ECLI:NL:HR:2003:AF9470
Hoge Raad
- Cassatie
- W.J.M. Davids
- G.J.M. Corstens
- J.P. Balkema
- A.J.A. van Dorst
- W.A.M. van Schendel
- Rechtspraak.nl
Cassatie tegen vrijspraak en veroordeling voor valsheid in geschrift en diefstal
In deze zaak gaat het om een cassatieberoep tegen een arrest van het Gerechtshof te 's-Gravenhage, waarbij de verdachte op 3 april 2002 was vrijgesproken van een aantal tenlastegelegde feiten, maar wel was veroordeeld voor valsheid in geschrift en diefstal. De verdachte, geboren in 1964, had een beroep ingesteld tegen de uitspraak van het Hof, dat hem 36 maanden gevangenisstraf had opgelegd, waarvan negen maanden voorwaardelijk met een proeftijd van twee jaren. De verdediging, vertegenwoordigd door advocaat mr. A.A. Franken, had middelen van cassatie voorgesteld, die aan het arrest waren gehecht.

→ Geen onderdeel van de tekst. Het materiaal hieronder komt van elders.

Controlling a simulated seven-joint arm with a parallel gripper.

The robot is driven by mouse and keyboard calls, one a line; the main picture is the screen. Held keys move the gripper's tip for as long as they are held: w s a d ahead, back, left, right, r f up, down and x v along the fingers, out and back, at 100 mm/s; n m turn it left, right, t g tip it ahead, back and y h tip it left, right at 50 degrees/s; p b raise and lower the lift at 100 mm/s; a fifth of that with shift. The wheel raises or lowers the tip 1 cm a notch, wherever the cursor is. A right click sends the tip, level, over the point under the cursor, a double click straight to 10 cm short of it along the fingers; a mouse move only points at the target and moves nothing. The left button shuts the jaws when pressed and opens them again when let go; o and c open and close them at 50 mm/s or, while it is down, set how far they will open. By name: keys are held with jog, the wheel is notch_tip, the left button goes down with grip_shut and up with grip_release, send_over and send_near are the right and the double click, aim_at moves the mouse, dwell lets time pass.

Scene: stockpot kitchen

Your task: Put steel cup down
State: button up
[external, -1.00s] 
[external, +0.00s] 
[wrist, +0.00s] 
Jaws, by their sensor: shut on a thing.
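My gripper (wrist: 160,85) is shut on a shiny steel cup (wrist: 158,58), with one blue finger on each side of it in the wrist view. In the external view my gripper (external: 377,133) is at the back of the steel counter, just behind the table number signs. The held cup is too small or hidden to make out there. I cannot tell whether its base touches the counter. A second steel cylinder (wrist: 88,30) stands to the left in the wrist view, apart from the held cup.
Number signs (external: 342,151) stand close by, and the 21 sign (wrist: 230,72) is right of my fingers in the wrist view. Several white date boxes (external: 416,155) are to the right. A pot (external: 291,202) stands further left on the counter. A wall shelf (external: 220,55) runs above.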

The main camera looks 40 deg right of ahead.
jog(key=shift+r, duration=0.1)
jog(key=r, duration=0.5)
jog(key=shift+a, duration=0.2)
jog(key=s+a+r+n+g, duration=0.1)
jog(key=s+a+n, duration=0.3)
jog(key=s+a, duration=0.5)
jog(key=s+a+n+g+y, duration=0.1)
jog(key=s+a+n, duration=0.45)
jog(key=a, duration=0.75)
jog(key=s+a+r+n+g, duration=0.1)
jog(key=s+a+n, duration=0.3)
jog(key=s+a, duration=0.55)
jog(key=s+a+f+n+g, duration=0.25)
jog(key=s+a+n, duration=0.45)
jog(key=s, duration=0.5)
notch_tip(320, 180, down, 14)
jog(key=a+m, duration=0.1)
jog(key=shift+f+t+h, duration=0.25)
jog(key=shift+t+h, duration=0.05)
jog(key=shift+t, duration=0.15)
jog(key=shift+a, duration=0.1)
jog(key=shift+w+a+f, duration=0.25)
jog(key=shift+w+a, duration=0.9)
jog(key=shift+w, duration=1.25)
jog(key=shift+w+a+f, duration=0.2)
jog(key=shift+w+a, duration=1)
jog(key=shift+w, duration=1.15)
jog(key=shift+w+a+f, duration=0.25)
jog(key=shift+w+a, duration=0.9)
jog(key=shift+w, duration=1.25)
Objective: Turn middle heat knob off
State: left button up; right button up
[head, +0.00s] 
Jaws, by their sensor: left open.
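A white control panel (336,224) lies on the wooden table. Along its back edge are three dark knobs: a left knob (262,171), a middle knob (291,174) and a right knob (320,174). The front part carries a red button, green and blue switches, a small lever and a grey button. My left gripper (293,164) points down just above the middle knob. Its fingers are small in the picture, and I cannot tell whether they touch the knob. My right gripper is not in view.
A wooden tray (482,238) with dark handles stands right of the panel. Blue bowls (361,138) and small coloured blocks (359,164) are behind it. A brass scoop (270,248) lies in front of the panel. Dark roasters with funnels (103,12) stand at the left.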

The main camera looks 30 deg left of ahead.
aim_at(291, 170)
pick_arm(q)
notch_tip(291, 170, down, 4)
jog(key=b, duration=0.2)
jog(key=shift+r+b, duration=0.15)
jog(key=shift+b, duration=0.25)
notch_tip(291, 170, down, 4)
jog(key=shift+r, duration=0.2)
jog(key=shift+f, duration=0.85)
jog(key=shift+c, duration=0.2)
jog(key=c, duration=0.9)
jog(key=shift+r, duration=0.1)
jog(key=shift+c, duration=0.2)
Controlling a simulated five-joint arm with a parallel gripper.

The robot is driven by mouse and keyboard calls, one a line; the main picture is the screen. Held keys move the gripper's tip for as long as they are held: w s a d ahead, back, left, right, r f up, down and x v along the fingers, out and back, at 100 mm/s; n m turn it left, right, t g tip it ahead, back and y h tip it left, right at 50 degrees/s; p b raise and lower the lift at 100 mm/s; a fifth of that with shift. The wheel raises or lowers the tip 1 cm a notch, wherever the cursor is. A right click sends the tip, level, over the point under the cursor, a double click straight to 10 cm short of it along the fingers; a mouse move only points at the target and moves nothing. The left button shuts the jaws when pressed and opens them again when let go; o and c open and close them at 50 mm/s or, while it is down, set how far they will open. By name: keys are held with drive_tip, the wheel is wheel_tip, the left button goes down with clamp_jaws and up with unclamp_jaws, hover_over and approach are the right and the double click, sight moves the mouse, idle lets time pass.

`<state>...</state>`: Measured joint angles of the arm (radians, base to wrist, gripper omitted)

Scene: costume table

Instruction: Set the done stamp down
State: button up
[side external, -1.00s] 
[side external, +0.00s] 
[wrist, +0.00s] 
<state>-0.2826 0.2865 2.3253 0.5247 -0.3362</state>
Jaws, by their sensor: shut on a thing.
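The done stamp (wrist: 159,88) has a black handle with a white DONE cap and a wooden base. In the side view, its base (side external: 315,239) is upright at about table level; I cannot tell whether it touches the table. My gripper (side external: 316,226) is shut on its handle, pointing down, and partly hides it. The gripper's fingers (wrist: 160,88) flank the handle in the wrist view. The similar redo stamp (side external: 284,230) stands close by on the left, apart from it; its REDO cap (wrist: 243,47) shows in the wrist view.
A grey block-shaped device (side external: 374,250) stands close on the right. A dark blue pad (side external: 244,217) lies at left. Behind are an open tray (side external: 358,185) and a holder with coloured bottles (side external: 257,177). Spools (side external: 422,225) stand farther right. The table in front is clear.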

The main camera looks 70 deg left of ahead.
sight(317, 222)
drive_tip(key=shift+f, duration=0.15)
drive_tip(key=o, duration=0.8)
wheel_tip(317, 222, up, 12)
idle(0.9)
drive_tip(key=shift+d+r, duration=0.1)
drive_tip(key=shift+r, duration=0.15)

De Advocaat-Generaal Vellinga had geconcludeerd tot verwerping van het beroep, en de Hoge Raad heeft de zaak beoordeeld. De Hoge Raad oordeelde dat de middelen niet tot cassatie konden leiden. Dit oordeel was gebaseerd op artikel 81 van de Wet op de Rechterlijke Organisatie, dat stelt dat geen nadere motivering nodig is wanneer de middelen niet nopen tot beantwoording van rechtsvragen in het belang van de rechtseenheid of de rechtsontwikkeling.
Uiteindelijk heeft de Hoge Raad het beroep verworpen, omdat er geen gronden aanwezig waren die zouden leiden tot vernietiging van de bestreden uitspraak. Het arrest is uitgesproken op 30 september 2003 door de vice-president W.J.M. Davids, samen met de andere rechters, in aanwezigheid van de griffier S.P. Bakker.